• [Aim of the task]
Begin at the line containing "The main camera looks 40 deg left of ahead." in the entries below and end at the line containing "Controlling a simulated"; transcribe that range exactly and nothing outside it.

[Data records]
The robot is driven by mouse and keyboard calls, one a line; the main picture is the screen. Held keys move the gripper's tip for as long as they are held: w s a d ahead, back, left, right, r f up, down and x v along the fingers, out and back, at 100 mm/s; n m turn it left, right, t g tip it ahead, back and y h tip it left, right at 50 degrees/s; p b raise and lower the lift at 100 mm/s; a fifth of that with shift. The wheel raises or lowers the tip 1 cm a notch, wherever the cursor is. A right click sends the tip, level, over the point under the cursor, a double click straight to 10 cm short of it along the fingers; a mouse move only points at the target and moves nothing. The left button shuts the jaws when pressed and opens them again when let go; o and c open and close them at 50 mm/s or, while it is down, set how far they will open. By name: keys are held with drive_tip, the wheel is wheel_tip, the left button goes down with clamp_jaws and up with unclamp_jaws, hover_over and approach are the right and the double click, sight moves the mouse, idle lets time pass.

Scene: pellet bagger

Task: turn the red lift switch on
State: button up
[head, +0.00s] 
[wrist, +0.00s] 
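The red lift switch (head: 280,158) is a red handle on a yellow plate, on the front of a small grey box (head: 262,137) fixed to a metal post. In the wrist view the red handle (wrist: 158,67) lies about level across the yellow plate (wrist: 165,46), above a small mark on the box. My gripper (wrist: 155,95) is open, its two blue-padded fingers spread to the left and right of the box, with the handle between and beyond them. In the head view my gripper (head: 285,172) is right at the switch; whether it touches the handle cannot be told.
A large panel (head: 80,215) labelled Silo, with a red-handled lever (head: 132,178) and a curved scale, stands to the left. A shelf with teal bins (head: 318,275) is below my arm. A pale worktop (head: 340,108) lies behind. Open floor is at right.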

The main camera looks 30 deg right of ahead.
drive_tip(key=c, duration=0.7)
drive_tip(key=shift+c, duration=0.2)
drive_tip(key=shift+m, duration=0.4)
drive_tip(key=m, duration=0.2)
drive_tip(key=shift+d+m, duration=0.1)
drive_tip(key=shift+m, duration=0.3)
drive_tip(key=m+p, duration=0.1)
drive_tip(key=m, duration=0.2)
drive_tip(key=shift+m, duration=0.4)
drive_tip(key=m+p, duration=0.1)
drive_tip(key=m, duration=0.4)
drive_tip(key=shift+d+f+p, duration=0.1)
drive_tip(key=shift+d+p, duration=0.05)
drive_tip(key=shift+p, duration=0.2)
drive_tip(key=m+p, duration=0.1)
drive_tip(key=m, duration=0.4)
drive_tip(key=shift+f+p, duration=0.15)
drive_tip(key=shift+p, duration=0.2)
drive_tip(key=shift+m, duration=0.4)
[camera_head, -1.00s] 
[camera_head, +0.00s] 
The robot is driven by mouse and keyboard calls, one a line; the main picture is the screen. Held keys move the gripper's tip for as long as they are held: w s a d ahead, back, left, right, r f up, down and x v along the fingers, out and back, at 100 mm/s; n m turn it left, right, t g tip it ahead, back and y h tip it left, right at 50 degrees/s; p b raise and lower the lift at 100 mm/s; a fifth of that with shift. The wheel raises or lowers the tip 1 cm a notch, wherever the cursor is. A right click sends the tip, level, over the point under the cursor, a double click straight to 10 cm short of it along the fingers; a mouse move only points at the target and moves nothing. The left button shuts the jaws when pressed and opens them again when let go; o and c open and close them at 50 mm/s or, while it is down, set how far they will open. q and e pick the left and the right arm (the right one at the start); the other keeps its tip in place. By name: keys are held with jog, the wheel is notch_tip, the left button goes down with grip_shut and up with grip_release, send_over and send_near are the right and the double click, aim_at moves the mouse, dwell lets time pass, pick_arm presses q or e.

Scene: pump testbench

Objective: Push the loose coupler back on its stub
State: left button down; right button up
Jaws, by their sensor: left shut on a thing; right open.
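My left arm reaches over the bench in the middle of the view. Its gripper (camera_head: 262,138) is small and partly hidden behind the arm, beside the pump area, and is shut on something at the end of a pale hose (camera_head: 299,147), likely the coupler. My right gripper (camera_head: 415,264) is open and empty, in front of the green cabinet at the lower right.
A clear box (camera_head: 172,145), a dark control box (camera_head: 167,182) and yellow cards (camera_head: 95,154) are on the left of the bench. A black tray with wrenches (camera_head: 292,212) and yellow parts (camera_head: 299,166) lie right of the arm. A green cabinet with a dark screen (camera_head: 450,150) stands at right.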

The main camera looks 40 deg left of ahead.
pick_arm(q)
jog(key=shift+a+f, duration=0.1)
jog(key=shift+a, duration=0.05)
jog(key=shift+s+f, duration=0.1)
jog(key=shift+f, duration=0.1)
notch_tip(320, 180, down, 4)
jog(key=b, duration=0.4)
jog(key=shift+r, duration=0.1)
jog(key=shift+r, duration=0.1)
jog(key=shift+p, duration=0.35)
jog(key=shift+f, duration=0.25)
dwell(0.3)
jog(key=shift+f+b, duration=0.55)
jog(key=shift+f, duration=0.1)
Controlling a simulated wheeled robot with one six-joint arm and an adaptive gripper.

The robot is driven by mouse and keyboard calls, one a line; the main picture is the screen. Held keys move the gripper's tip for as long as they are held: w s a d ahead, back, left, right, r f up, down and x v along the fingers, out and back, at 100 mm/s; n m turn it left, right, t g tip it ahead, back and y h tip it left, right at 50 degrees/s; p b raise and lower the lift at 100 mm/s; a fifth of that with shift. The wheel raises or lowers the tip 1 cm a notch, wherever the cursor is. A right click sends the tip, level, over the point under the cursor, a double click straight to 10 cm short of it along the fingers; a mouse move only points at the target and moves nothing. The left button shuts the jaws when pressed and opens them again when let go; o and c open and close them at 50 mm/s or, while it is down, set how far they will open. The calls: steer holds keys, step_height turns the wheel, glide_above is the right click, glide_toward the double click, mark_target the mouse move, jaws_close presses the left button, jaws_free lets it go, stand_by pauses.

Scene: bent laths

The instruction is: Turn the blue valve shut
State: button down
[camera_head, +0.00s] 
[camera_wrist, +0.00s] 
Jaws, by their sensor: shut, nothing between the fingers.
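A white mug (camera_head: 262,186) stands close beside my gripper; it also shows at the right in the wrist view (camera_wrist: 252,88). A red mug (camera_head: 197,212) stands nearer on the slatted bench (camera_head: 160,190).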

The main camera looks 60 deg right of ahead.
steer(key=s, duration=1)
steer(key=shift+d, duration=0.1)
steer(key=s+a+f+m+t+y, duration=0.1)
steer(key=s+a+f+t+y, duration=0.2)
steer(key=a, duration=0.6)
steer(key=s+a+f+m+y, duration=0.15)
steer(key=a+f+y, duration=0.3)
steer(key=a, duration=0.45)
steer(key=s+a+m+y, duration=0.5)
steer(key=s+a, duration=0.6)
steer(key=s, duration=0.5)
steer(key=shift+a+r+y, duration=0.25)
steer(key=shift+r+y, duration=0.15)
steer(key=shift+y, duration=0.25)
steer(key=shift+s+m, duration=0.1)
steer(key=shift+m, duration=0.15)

• [Response to the task]
The main camera looks 40 deg left of ahead.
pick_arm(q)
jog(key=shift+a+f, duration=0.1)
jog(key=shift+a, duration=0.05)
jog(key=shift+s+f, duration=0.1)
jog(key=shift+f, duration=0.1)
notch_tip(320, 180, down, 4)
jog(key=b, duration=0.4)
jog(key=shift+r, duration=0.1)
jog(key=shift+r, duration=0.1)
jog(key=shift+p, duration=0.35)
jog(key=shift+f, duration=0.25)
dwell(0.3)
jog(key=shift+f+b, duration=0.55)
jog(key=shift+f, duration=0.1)
Controlling a simulated wheeled robot with one six-joint arm and an adaptive gripper.

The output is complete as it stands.